In questo schema si inserisce un gioco politico sottile ma spietato: da un lato la Lega accusa implicitamente gli alleati di sabotare una riforma già approvata in via parlamentare e che attende solo di essere tradotta in misure concrete; dall’altro, Fratelli d’Italia e Forza Italia cercano di presentarsi come forze di equilibrio, capaci di difendere l’unità nazionale e di scongiurare una frattura territoriale che potrebbe alimentare tensioni sociali e politiche.
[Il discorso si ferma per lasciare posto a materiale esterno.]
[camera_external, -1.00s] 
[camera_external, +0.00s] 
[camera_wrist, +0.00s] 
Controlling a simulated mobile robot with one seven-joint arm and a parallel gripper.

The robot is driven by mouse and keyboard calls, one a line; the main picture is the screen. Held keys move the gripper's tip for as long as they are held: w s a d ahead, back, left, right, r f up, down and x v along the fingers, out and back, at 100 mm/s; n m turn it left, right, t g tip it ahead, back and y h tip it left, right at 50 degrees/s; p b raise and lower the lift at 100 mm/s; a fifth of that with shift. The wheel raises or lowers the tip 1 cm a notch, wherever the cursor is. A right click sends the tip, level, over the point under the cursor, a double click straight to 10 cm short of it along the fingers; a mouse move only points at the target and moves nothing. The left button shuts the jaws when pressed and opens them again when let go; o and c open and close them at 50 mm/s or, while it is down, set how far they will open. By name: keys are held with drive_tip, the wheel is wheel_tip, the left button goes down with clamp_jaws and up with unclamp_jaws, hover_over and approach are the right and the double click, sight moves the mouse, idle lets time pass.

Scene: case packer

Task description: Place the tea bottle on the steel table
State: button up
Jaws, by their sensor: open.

Ma se sull’autonomia le divergenze sono ormai palesi, anche la partita del premierato rischia di diventare un detonatore di nuove divisioni. La riforma costituzionale che punta a introdurre l’elezione diretta del presidente del Consiglio è il progetto personale di Giorgia Meloni, il marchio politico con cui la leader di Fratelli d’Italia vuole legare il proprio nome a una trasformazione storica delle istituzioni italiane. Tuttavia, all’interno del centrodestra cresce la preoccupazione che proprio quella riforma finisca per spostare ulteriormente gli equilibri elettorali a favore di Fratelli d’Italia.

Con il nome di Meloni stampato sulla scheda, in un eventuale voto diretto, sarebbe difficile per la Lega e per Forza Italia reggere la concorrenza: la premier ha un consenso personale molto più alto dei leader alleati e un tale sistema elettorale rischierebbe di svuotare gli altri partiti di centrodestra, trasformando la coalizione in una forza monolitica guidata da un unico partito dominante. Per questo, dietro le quinte, si moltiplicano i tentativi di frenare la riforma o quantomeno di modificarne l’impianto, magari introducendo contrappesi che ne riducano l’impatto elettorale.

La stessa Meloni, consapevole del rischio di spaccature, sta cercando di tenere insieme le diverse sensibilità, ma il malumore è palpabile e comincia a produrre effetti concreti anche nei territori. Un segnale significativo è arrivato dalla Lombardia, dove la sottosegretaria Federica Picchi, espressione di Fratelli d’Italia e considerata molto vicina ad Arianna Meloni, è stata sfiduciata da diciannove consiglieri regionali del centrodestra. Un gesto che va oltre la vicenda personale e che fotografa la difficoltà di convivenza tra le componenti locali della coalizione. In Lombardia, regione simbolo del potere leghista, la crescita vertiginosa di Fratelli d’Italia alle ultime elezioni ha ridisegnato i rapporti di forza, ma ha anche generato frizioni interne, diffidenze e rivalità. L’ascesa del partito di Meloni, che si è imposto come prima forza del centrodestra anche in territori tradizionalmente leghisti, ha lasciato ferite non rimarginate. La sfiducia alla Picchi, in questo senso, non è solo un atto amministrativo, ma un segnale politico che rivela il malessere sotterraneo tra gli alleati.

Tutto questo alimenta un interrogativo che aleggia da mesi: quello che sta vivendo il centrodestra è una normale crisi di crescita, fisiologica in una coalizione dove un partito ha triplicato i propri consensi in pochi anni, oppure è il preludio a un’implosione traumatizzante? Le prospettive in vista delle elezioni politiche del 2027 sono ancora incerte.

Da un lato, Meloni resta la figura più forte e popolare della coalizione, capace di catalizzare consenso e di mantenere un’immagine di stabilità agli occhi dell’elettorato; dall’altro, però, l’erosione interna e la mancanza di un progetto realmente condiviso rischiano di logorare il patto di governo. Le divergenze su autonomia e premierato sono solo la punta dell’iceberg di una competizione sempre più scoperta tra le diverse forze politiche del centrodestra, dove ogni partito gioca una partita propria, mirando più alla sopravvivenza e alla crescita personale che alla tenuta complessiva dell’alleanza.

E se oggi le differenze vengono tenute a bada dalla prospettiva del potere, domani, con l’avvicinarsi del voto e con l’inevitabile resa dei conti sui risultati concreti del governo, potrebbe aprirsi un capitolo completamente nuovo. Un centrodestra meno compatto, più diviso e forse destinato a ridefinire le proprie geometrie interne, in un panorama politico dove tutto sembra precario, al di là delle apparenze.